╭──

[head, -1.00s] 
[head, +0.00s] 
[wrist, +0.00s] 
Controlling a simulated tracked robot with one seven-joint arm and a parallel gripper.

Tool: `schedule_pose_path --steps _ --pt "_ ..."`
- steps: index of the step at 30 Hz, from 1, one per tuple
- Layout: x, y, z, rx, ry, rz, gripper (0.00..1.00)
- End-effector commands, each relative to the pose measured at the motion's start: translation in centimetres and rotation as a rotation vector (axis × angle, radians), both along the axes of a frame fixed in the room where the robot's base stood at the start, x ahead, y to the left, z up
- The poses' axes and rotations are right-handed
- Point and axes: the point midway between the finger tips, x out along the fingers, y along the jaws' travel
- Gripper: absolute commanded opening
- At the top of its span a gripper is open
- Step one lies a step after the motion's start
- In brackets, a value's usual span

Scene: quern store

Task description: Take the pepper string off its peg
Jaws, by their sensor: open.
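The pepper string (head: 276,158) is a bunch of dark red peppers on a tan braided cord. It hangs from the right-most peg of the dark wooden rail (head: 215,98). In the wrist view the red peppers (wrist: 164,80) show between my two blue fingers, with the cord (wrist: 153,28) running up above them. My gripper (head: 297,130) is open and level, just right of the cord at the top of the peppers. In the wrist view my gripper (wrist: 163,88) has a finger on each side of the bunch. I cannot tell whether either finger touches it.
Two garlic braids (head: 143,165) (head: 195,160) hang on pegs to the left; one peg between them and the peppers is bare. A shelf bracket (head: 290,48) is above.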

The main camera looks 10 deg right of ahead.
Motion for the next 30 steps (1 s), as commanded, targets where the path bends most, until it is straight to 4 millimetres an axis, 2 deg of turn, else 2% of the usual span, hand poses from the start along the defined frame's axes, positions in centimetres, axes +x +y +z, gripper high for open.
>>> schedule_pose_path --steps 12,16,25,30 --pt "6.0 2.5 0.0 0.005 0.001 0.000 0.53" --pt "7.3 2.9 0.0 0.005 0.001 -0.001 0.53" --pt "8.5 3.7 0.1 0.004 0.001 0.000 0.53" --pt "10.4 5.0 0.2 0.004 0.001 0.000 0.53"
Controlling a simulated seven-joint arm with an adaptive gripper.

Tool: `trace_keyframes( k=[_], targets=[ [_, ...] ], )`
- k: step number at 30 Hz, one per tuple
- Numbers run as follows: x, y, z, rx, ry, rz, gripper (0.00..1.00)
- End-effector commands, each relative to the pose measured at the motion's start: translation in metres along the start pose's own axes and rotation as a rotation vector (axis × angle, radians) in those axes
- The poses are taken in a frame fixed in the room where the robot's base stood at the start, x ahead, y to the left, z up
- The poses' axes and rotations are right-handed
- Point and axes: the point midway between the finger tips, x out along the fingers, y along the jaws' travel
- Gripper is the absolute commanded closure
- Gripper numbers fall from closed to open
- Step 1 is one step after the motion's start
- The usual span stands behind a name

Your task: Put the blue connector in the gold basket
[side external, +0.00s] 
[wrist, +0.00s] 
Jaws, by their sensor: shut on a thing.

╰──

● What you will do
Retype the portion of the data above that starts on the line with "Controlling a simulated seven-joint" and finishes on the line with "in those axes", including both of those lines.

● Reply to the exercise
Controlling a simulated seven-joint arm with an adaptive gripper.

Tool: `trace_keyframes( k=[_], targets=[ [_, ...] ], )`
- k: step number at 30 Hz, one per tuple
- Numbers run as follows: x, y, z, rx, ry, rz, gripper (0.00..1.00)
- End-effector commands, each relative to the pose measured at the motion's start: translation in metres along the start pose's own axes and rotation as a rotation vector (axis × angle, radians) in those axes

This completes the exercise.